Biography:

Maureen Wilkinson was born in London in 1944. Her father lost his sight in an accident shortly after her birth, and thereafter the family lived in fairly frugal circumstances.  Throughout her childhood she acted as her father’s ‘eyes’, describing things to him and guiding his excursions, and these experiences were to have a profound effect upon her later perceptions as an artist and poet.  In the mid 60’s she studied Fine Art at Goldsmiths College, where she met and married fellow student Fred Wilkinson. After graduating she exhibited in solo and group shows in the UK and Europe, before working for fifteen years as a teacher to emotionally disturbed adolescents, and later to younger dyslexic pupils.

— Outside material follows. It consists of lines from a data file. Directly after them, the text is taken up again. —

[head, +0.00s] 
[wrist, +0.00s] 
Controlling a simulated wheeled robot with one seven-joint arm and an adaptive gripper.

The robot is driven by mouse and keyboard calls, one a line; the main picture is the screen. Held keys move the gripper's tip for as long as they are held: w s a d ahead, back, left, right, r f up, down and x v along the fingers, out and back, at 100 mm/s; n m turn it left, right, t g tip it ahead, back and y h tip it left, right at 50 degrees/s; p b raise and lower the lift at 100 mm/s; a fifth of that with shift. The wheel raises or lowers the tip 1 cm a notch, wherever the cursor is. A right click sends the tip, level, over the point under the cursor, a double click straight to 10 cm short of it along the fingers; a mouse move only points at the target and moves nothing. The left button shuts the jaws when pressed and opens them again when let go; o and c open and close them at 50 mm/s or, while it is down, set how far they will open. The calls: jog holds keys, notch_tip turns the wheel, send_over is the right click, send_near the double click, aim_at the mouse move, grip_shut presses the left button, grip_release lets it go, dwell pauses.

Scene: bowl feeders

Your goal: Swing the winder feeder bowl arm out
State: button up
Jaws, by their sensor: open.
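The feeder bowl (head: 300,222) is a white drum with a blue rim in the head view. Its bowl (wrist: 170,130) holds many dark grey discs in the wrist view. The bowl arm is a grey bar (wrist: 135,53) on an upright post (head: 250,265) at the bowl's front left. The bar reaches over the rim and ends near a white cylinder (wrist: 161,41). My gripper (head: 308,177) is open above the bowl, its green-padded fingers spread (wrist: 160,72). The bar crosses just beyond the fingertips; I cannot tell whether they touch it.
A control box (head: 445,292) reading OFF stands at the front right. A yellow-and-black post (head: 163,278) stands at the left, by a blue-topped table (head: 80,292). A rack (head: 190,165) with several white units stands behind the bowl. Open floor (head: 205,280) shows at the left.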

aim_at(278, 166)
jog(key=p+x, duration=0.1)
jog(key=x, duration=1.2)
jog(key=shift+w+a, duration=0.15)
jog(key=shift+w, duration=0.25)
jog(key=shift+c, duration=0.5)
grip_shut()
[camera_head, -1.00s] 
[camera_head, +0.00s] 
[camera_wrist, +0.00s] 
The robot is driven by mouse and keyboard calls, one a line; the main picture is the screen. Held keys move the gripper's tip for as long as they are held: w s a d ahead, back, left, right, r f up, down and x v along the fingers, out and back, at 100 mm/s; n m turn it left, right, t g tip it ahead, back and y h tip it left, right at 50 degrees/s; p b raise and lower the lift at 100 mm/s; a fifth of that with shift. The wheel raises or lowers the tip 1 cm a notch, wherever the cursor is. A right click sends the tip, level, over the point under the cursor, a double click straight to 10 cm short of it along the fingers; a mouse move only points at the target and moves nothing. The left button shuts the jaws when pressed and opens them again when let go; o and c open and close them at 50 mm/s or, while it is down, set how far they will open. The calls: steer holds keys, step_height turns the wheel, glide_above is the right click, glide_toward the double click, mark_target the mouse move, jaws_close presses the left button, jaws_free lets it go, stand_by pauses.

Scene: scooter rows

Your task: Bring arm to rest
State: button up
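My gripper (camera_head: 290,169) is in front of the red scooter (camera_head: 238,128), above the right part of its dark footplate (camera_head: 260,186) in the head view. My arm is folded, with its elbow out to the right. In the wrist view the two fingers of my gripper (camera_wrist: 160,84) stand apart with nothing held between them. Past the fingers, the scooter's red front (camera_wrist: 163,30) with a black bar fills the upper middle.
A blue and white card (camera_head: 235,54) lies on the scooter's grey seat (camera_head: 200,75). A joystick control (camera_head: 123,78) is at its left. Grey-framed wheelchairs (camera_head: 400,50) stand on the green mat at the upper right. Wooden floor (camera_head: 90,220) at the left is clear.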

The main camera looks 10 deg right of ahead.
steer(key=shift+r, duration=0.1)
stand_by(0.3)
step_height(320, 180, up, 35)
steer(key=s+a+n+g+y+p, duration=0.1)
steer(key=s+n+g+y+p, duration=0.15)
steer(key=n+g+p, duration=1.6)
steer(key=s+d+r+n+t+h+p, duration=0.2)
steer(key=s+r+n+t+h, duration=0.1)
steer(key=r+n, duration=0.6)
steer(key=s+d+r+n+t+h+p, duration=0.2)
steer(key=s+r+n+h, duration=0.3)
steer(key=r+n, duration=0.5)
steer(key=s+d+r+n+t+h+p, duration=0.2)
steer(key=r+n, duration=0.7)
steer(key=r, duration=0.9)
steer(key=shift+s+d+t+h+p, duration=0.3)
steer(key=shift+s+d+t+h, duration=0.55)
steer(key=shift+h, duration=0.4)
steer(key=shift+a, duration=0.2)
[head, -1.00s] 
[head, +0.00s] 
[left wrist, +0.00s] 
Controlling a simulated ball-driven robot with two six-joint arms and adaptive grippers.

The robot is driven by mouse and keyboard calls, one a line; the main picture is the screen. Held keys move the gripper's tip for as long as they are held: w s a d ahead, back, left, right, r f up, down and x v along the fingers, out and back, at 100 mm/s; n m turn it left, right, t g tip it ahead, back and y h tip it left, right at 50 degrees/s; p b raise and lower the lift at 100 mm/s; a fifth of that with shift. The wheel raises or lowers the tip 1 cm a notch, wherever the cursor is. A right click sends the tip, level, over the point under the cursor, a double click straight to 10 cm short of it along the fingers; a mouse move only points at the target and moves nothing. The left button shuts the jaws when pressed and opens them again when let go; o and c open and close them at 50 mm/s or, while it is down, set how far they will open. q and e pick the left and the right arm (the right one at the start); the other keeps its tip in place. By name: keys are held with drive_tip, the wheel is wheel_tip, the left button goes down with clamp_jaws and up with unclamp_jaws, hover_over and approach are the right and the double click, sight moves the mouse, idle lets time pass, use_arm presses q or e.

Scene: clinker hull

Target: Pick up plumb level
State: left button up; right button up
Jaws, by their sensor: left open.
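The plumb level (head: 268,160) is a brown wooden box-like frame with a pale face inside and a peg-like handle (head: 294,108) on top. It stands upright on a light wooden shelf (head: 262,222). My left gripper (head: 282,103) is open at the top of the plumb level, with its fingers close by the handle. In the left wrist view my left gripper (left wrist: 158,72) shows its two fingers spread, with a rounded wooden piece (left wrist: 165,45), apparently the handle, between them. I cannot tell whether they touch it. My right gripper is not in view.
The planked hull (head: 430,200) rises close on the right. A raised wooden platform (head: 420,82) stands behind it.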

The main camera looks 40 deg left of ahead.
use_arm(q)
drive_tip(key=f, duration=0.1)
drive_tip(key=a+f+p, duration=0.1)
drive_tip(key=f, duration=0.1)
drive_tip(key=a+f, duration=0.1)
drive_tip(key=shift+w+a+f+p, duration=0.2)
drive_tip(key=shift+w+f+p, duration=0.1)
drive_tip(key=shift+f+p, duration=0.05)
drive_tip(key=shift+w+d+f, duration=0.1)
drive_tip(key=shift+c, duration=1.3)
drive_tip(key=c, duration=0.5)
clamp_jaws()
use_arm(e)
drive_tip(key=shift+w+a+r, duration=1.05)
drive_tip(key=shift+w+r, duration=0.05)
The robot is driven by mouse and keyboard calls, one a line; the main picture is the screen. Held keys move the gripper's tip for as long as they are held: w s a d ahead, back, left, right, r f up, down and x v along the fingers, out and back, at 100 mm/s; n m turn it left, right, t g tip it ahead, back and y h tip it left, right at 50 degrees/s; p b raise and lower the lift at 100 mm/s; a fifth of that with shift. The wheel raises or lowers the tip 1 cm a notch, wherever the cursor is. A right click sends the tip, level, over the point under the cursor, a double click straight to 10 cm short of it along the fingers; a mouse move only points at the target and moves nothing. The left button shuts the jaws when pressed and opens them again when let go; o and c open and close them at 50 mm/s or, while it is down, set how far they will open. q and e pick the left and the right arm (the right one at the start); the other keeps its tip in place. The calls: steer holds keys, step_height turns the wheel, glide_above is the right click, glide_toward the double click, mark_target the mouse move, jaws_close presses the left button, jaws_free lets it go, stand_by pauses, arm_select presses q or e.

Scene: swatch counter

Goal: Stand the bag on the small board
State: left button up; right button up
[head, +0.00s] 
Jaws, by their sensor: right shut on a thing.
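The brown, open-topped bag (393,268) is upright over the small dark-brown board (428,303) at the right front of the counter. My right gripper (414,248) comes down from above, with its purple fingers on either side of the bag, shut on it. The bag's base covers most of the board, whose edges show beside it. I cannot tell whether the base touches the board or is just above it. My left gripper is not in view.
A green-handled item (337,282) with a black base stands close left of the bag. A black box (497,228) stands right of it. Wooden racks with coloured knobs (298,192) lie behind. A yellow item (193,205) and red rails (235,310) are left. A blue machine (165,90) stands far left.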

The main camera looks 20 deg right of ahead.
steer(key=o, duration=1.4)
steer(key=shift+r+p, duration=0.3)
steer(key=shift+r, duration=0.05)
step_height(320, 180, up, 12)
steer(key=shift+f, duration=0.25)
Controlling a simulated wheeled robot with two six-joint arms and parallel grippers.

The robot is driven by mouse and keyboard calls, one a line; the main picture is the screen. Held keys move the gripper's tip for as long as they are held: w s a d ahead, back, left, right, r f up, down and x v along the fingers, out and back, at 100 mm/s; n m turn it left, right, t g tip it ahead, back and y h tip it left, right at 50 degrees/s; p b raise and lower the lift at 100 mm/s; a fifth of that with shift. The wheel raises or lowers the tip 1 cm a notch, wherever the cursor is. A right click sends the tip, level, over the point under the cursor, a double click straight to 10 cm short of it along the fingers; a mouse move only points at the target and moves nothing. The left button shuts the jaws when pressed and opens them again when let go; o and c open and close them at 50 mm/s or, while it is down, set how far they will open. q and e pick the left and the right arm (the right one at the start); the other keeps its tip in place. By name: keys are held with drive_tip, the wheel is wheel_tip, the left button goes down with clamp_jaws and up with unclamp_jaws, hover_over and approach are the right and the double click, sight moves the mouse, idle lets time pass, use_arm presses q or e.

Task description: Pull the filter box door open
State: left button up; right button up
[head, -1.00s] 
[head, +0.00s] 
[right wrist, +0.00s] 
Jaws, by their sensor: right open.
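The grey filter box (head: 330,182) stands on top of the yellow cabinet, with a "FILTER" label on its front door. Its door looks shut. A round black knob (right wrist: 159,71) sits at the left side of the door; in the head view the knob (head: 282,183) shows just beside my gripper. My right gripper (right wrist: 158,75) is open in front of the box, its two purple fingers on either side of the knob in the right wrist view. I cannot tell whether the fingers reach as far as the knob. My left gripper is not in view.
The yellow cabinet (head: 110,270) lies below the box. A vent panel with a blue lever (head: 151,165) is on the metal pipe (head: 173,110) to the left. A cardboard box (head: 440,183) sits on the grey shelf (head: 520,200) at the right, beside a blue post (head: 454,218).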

As a working mother with three young children there was little time during these years to pursue her career as an artist, and instead she translated her visual ideas into poetry.  During the 1980’s and 90’s she won several major literary prizes, was published by Peterloo Poets, and had work included in many anthologies.  Poems were often inspired by intensely visual ideas or visual sequences, and this has resulted in her current practice of partnering poetry with some visual works, and the inclusion of text in some pictures.

In 1981 Maureen moved to a small farm in Cornwall with her husband and family.  Virtually overnight they became farmers...growing fruit and vegetables, hand-milking two house-cows and rearing pigs, poultry, sheep and cattle in an attempt to become self-sufficient.   She was enchanted by the space, solitude and beauty of her new environment, and an awareness of ‘self’ within an intimately known landscape  became a profound creative influence.

In the mid 1980s the Wilkinsons embarked on a period of world travel, their trips embracing South America, Nepal, India, China and Thailand, but particularly focusing on the Far East.  They eventually made more than 40 trips to the Indonesian island of Bali to study its art and culture. This led in 1988 to the opening of Cornwall’s renowned Morning Price Gallery in Falmouth, specializing in ethnic Art &Crafts from around the world.  In the early 90s they opened a second gallery in Falmouth and others in Penzance and Penryn.  The Wilkinsons were early pioneers of fair trade.  They personally purchased and commissioned their stock directly from artists and craftsmen at source in the country of origin, and later provided well-paid regular employment for about 200 craft families in some of the poorer regions of the world.  Their Falmouth Gallery remained open until 2004 when the business emphasis switched from retail to web-based wholesale.  Trading as World Art & Crafts the Company supplied fair trade decorative and ethnic handicrafts to retailers throughout the UK and Europe until its eventual sale in 2010.

In 2008 Maureen moved to a cliff top home in Mullion, Cornwall, where she lives with her artist/photographer husband Fred and their two red setters.

Practice:

My work is largely figurative, and although I would not regard myself as a landscape artist I find the intricacy, patterns and rhythms of the natural world a constant source of pleasure and fascination.  I think a good deal about my own physicality as I move within my days; walking, painting, gardening, carrying out routine tasks, and of course steadily using up my own finite lifespan.  I am interested in the nature of time, and the human form within the rhythms of seasons, tides, bird flight and so on, and the larger infinity of nature. This duality seems to me to gift a sense of grandeur, eternity and musicality to existence.

My work alternates between oil on canvas, collage made from hand painted and embellished papers, and work in which watercolour is combined with coloured drawing. Of these the latter is the more complex in form and the slowest to execute, with each work taking around a month to complete.  I feel that this work is closely akin to my poetry.  Both have a narrative sense, creating magical worlds of translucence in which objects and people overlap and enclose each other.  In all three media figures often appear in the work, and these are invariably female, perhaps simply because I am a woman myself.

In my painting and poetry I often explore the idea of time passing, sometimes introducing a series of sequences in the work, as is seen in Bluebell Strip Cartoon, Seeing Yellow and Bringing the Nightcow Down, and Walking through Rockpools.

I have come to realize that many of my personal perceptions are synesthetic...that words and numbers sometimes seem to have colour and taste, and that when I am painting words often jostle for a place in the picture.  Some artworks are partnered by poems, or have poetry or text embedded in them.  For this reason I have included a gallery of pictures with poems, and a separate poetry area accessed via the toolbar.

There are a number of ideas I am exploring in my current work:

  • Combining media within a single piece, for example painterly collage together with passages of drawn and watercolour work.
  • Abstracts created from the marks, shapes and textures of painted and embellished collage papers.
  • Strip cartoon sequences - perhaps using a simplified version of the multi media format of ‘Days’.
  • Triptych and diptych - sometimes linked with separately framed lines of poetry.

I simply love painting and writing, and cannot really make sense of the world when I am not creating.  I like to think that my work is sensual, sensitive, exuberant and celebratory.